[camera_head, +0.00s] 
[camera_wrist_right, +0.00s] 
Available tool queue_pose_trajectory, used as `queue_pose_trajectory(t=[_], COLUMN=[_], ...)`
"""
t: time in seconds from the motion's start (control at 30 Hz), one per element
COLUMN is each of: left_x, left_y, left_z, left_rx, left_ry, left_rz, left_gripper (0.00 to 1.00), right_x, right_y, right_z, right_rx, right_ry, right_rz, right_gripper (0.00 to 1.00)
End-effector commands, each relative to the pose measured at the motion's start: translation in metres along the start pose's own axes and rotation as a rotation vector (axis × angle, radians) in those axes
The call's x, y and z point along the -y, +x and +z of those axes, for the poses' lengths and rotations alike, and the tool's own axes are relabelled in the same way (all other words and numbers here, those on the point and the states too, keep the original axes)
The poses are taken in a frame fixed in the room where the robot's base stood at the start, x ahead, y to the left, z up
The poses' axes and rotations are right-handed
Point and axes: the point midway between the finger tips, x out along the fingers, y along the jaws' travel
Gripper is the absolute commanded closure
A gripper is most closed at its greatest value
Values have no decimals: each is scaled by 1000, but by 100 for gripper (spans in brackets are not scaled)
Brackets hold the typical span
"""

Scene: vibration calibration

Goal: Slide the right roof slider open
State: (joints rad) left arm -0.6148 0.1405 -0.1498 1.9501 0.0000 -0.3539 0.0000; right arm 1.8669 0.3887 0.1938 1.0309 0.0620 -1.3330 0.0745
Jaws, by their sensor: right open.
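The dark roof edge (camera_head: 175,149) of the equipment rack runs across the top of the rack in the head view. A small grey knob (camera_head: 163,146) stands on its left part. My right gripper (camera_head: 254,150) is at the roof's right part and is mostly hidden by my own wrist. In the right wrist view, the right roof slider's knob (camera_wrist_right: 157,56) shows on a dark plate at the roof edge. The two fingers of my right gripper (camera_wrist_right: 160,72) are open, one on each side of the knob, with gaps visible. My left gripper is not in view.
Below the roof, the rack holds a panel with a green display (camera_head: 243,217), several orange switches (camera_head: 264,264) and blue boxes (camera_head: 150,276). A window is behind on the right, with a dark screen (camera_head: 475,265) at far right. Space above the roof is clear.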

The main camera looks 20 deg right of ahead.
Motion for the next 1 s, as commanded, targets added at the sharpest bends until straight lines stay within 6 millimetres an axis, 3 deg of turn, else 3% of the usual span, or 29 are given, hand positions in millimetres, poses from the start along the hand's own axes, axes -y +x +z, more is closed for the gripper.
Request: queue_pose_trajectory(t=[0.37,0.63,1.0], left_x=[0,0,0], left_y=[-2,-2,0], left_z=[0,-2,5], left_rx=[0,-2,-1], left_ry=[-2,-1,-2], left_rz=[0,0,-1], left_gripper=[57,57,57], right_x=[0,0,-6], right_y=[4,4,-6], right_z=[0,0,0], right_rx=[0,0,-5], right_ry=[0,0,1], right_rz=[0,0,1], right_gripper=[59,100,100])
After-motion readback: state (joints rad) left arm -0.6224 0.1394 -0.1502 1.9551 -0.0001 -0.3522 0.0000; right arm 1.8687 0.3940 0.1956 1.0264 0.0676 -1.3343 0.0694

---------------

• _Stated goal_: Return only the number of lines in the data above that include the word "commanded".

• _Output_: 2